How come you have power measurements while upsampling but not idling?
I have no way of measuring power, as it is ROCK, but the NUC5i3 has a TPW of 15W, so it that will be the max.
Also even when doing this upsampling testing, did the fan come on - now the BIOS is set for Quiet operation, as I don’t want the fan on during normal playback.
So I ran these benchmarks with a Convolution file, from @grossmsj loaded into Roon Core, and replaying 24/88 Daft Punk Random Access Memories as a comparison to the NUC8i7 (4 Core machine)
Convolution Filter running on one Zone 43.6x
Convolution Filter running on two Zones 37.1x (on the original zone)

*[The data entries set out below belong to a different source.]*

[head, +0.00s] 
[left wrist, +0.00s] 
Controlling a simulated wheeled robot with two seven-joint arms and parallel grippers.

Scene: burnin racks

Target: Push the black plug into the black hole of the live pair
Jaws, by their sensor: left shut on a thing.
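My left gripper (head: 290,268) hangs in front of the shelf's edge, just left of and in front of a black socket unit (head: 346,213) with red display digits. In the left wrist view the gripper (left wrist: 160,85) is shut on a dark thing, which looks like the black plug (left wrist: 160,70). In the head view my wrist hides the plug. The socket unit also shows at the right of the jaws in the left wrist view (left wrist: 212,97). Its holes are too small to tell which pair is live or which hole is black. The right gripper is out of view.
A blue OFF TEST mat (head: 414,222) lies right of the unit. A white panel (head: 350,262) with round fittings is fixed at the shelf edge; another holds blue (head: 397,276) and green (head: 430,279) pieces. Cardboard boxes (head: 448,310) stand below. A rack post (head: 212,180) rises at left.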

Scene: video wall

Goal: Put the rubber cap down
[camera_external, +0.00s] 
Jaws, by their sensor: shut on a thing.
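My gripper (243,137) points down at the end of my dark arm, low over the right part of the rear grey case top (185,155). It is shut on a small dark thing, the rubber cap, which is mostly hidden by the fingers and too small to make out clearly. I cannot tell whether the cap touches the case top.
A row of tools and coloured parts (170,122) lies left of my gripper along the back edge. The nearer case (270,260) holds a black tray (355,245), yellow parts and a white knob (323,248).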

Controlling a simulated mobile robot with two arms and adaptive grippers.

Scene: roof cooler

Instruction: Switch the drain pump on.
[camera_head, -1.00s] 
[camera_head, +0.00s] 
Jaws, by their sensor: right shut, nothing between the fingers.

Convolution Filter running on three Zones 37X (on the original zone)
Convolution Filter running on four Zones 40x (on the original zone)
So that’s 4 zones, with DSP on each zone and no impact of each additional zone, and the NUC5i3 ROCK server has no problem supporting 4 playback zones with DSP!
Playback of Redbook file with Convolution DSP and PCM Upsampling (Power of 2) 15.8x (without Convolution DSP it was 21.1x)
Playback of Redbook file with Convolution DSP and PCM Upsampling (Max Rate) 12.7x (without Convolution DSP it was 15.3x)
Playback of DSD64 with Convolution DSP and PCM conversion to Max PCM rate is 7.3x (without Convolution DSP was 7.4x)
Playback of DSD128 with Convolution DSP and PCM conversion to Max PCM rate is 3.9x (without Convolution DSP it was 4.1x)
Playback of DSD256 with Convolution DSP and PCM conversion to Max PCM rate is 2.9x (without Convolution DSP was also 2.9x)
Playback of MQA 352.8KHz with Convolution DSP and conversion to Max PCM rate is 7.3x (without Convolution DSP was 8.6x)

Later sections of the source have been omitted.